◆ Source material:
● ● ●

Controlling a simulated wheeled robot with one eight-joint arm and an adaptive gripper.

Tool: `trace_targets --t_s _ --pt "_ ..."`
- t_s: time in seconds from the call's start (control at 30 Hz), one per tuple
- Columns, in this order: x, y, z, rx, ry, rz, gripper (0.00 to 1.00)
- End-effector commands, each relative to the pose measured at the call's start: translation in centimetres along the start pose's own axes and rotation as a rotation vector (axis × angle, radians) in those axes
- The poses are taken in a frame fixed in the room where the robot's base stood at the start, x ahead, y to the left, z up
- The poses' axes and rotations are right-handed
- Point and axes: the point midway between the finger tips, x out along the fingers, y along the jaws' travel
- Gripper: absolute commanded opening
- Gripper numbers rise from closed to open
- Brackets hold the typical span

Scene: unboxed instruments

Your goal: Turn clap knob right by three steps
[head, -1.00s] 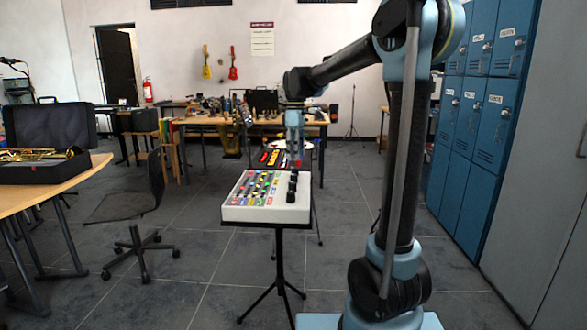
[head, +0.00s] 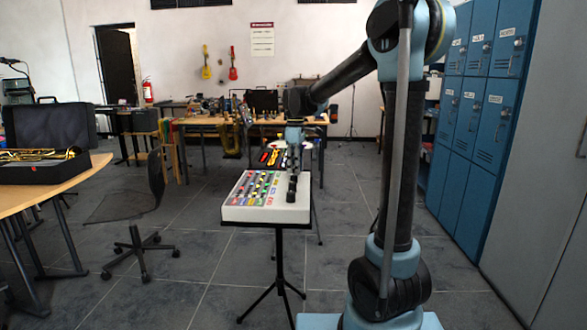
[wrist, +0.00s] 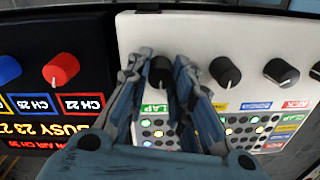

● ● ●

◆ Problem description: Print the full listing exactly, dropping the pictures.

◆ Final answer:
Controlling a simulated wheeled robot with one eight-joint arm and an adaptive gripper.

Tool: `trace_targets --t_s _ --pt "_ ..."`
- t_s: time in seconds from the call's start (control at 30 Hz), one per tuple
- Columns, in this order: x, y, z, rx, ry, rz, gripper (0.00 to 1.00)
- End-effector commands, each relative to the pose measured at the call's start: translation in centimetres along the start pose's own axes and rotation as a rotation vector (axis × angle, radians) in those axes
- The poses are taken in a frame fixed in the room where the robot's base stood at the start, x ahead, y to the left, z up
- The poses' axes and rotations are right-handed
- Point and axes: the point midway between the finger tips, x out along the fingers, y along the jaws' travel
- Gripper: absolute commanded opening
- Gripper numbers rise from closed to open
- Brackets hold the typical span

Scene: unboxed instruments

Your goal: Turn clap knob right by three steps
[head, -1.00s] 
[head, +0.00s] 
[wrist, +0.00s] 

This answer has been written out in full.